Aunque ambos tienen el mismo objetivo, la popularidad como moneda de cambio, los segundos resultan mucho más peligrosos. Mientras los Juniors tienden a reproducirse de manera endógena y bastaría teóricamente con dejarlos en su sitio para pasar de ellos, se requiere un ojo especial para identificar a los pseudofilántropos, porque son farsantes astutos e inteligentes, que logran seducir a muchos, incluso a costa de separar amistades y familias. Una vez posicionados es complicado abrir los ojos de sus fieles, para entonces ciegas presas de sus deshonestos planes y sus ramificaciones, hasta que ya es tarde.
Javidú, como lo llaman sus amigos, es un producto de ese sistema, que produce cientos, miles de javidús, que van serpenteando entre nuestras instituciones sociales, privadas y públicas, desde las más íntimas, contaminando, a su paso, el destino de este país. Pero no es su culpa, sino nuestra.

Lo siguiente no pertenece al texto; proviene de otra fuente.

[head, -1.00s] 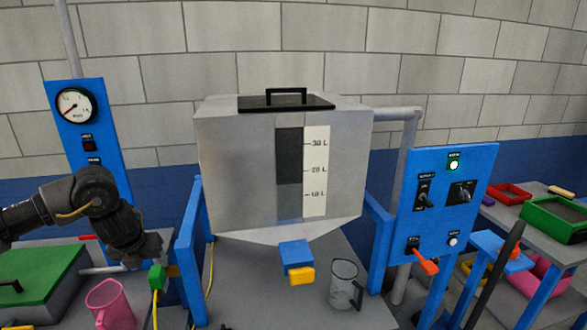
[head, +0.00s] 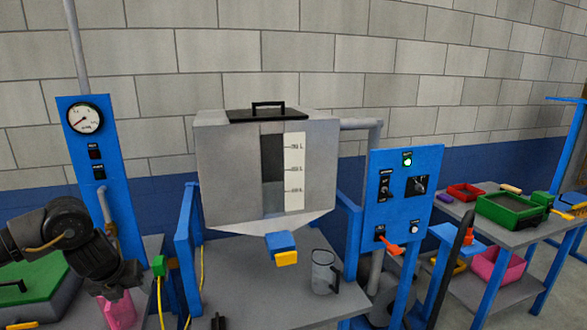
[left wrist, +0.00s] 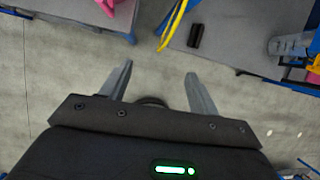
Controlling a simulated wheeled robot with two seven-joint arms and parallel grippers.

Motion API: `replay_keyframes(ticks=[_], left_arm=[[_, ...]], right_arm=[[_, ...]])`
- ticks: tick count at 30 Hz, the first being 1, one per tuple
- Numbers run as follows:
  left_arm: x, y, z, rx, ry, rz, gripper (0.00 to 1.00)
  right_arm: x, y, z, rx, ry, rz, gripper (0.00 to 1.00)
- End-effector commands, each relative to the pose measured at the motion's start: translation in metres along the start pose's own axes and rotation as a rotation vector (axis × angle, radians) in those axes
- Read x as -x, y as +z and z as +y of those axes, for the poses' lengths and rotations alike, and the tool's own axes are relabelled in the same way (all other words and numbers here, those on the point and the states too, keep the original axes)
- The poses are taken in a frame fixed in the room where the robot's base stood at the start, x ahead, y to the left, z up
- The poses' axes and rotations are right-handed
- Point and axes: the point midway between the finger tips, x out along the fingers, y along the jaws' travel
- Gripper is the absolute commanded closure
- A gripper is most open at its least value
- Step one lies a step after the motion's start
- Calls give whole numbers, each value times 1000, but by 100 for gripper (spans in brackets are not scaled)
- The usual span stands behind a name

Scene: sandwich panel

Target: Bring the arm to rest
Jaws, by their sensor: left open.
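My left arm (head: 62,228) comes in at the left edge of the head view, dark and bent, with its wrist hanging over the left table. In the left wrist view my left gripper (left wrist: 158,80) is open. Its two grey fingers stand well apart, with only bare floor seen between them. It touches nothing that I can see. In the head view the fingertips are hard to make out near the pink jug (head: 118,310), which the wrist partly covers. My right gripper does not show in either view.
A grey tank (head: 225,170) stands mid-scene above a table with a clear jug (head: 324,272). A gauge panel (head: 90,145) rises behind my left arm. A switch panel (head: 400,200) stands right of the tank. A green-lidded box (head: 35,280) is at lower left. Trays lie at right.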

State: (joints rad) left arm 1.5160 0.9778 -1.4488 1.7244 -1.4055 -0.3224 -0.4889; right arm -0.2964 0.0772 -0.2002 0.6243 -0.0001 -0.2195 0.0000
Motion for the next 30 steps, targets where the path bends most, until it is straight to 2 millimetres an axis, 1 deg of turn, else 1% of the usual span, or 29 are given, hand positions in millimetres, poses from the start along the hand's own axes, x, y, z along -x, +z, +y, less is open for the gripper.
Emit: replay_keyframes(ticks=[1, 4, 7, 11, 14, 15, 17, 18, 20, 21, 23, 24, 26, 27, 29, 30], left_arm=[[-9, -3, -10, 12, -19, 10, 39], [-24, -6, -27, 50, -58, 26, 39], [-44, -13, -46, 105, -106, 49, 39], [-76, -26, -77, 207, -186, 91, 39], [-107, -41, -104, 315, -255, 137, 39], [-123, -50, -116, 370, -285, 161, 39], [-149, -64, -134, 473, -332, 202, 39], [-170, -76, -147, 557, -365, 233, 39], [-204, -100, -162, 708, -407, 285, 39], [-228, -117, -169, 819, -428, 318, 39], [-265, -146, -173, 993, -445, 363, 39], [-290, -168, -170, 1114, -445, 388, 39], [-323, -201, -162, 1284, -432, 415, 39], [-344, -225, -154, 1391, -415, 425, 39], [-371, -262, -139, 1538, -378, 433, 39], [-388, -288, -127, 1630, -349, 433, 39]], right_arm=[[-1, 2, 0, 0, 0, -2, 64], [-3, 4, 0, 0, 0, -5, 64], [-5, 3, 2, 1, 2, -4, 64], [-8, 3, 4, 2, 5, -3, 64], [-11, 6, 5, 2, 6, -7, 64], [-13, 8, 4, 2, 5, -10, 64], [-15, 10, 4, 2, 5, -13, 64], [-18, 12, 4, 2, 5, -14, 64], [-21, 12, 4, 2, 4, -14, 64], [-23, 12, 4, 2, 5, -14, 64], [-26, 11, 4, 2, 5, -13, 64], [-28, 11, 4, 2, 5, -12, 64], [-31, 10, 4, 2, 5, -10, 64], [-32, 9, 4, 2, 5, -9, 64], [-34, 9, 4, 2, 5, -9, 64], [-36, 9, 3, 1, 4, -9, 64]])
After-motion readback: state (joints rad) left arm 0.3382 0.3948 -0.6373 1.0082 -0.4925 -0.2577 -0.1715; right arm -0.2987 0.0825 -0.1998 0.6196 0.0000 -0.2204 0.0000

Por supuesto que Duarte tiene que pagar las consecuencias de sus actos, pero tenemos que ser conscientes de que mientras sigamos tolerando a esos personajes, aceptando y aplaudiéndole a los farsantes venenosos, pero sobre todo criando y educando hombres y mujeres con tan poco sentido de la honestidad y la vergüenza, cultura del esfuerzo y del trabajo, y acostumbrados a que merecen abundancia sin importar el costo, seguiremos sufriendo las consecuencias de nuestra propia irresponsabilidad. El cambio es cultural y generacional. La solución, de nuevo, está en nosotros. Como padres, involucrarnos genuinamente en la educación y formación de los hijos, más que en conocimientos (que por supuesto), en valores y principios, que es lo que más vale. Como ciudadanos, rechazar cualquier forma de gandallismo y exigir siempre el respeto y el orden. En ambos casos, procede sólo con el ejemplo.